# TASK PROMPT:
Restate the full listing word for word and leave the pictures out.

# AVAILABLE DATA:
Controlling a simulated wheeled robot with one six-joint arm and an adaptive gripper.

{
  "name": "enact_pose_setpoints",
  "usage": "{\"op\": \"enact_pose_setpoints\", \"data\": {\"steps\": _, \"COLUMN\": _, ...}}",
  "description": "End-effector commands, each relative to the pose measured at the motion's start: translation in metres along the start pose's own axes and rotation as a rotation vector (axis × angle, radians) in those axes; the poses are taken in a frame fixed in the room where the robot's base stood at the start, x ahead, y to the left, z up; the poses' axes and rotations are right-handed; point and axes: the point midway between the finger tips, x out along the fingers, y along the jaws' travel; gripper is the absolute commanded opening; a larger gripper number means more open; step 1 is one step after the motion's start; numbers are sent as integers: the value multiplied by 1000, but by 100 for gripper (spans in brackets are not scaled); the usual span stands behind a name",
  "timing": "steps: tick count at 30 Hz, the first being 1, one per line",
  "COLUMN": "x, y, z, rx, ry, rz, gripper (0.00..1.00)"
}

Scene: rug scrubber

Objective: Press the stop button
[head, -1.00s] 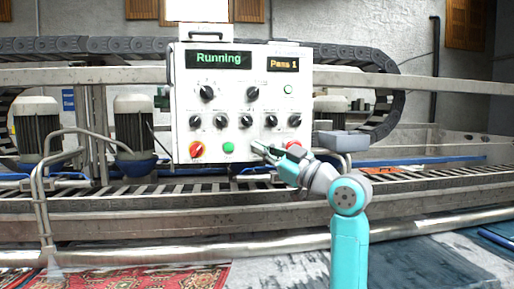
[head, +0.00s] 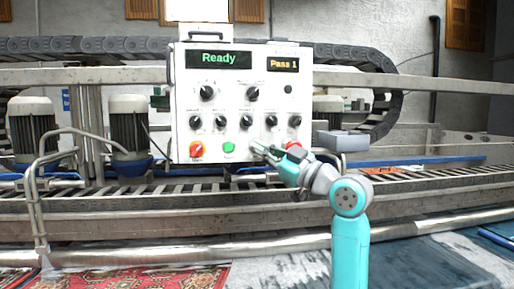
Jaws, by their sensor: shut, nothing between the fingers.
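The white control panel (head: 240,108) faces me in the head view. Its left display (head: 220,58) reads "Ready" in green. Along its lower row are a red-and-yellow knob (head: 197,150), a green button (head: 229,147) and a red button (head: 294,148). My gripper (head: 256,147) is shut and empty, its tip at the panel's lower row between the green and red buttons. It hides whatever is behind it, and I cannot tell whether it touches the panel. I cannot read the button labels, so which one is stop is unclear.
A right display (head: 283,65) reads "Pass 1". Several black knobs fill the panel's middle. A dark round lamp (head: 288,89) is at its upper right. Grey motors (head: 129,123) and metal rails stand behind and beside it. A red rug (head: 180,279) lies below.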

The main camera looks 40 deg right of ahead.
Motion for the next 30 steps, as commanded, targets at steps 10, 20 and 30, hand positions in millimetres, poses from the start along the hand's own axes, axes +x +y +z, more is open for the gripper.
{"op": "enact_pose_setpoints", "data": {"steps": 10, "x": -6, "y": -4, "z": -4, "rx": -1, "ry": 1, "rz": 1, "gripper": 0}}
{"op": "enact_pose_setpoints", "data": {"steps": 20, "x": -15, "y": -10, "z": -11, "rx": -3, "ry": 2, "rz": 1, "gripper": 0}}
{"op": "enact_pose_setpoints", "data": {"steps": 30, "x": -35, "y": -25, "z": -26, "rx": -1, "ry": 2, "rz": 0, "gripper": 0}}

# THE RESPONSE:
Controlling a simulated wheeled robot with one six-joint arm and an adaptive gripper.

{
  "name": "enact_pose_setpoints",
  "usage": "{\"op\": \"enact_pose_setpoints\", \"data\": {\"steps\": _, \"COLUMN\": _, ...}}",
  "description": "End-effector commands, each relative to the pose measured at the motion's start: translation in metres along the start pose's own axes and rotation as a rotation vector (axis × angle, radians) in those axes; the poses are taken in a frame fixed in the room where the robot's base stood at the start, x ahead, y to the left, z up; the poses' axes and rotations are right-handed; point and axes: the point midway between the finger tips, x out along the fingers, y along the jaws' travel; gripper is the absolute commanded opening; a larger gripper number means more open; step 1 is one step after the motion's start; numbers are sent as integers: the value multiplied by 1000, but by 100 for gripper (spans in brackets are not scaled); the usual span stands behind a name",
  "timing": "steps: tick count at 30 Hz, the first being 1, one per line",
  "COLUMN": "x, y, z, rx, ry, rz, gripper (0.00..1.00)"
}

Scene: rug scrubber

Objective: Press the stop button
[head, -1.00s] 
[head, +0.00s] 
Jaws, by their sensor: shut, nothing between the fingers.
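The white control panel (head: 240,108) faces me in the head view. Its left display (head: 220,58) reads "Ready" in green. Along its lower row are a red-and-yellow knob (head: 197,150), a green button (head: 229,147) and a red button (head: 294,148). My gripper (head: 256,147) is shut and empty, its tip at the panel's lower row between the green and red buttons. It hides whatever is behind it, and I cannot tell whether it touches the panel. I cannot read the button labels, so which one is stop is unclear.
A right display (head: 283,65) reads "Pass 1". Several black knobs fill the panel's middle. A dark round lamp (head: 288,89) is at its upper right. Grey motors (head: 129,123) and metal rails stand behind and beside it. A red rug (head: 180,279) lies below.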

The main camera looks 40 deg right of ahead.
Motion for the next 30 steps, as commanded, targets at steps 10, 20 and 30, hand positions in millimetres, poses from the start along the hand's own axes, axes +x +y +z, more is open for the gripper.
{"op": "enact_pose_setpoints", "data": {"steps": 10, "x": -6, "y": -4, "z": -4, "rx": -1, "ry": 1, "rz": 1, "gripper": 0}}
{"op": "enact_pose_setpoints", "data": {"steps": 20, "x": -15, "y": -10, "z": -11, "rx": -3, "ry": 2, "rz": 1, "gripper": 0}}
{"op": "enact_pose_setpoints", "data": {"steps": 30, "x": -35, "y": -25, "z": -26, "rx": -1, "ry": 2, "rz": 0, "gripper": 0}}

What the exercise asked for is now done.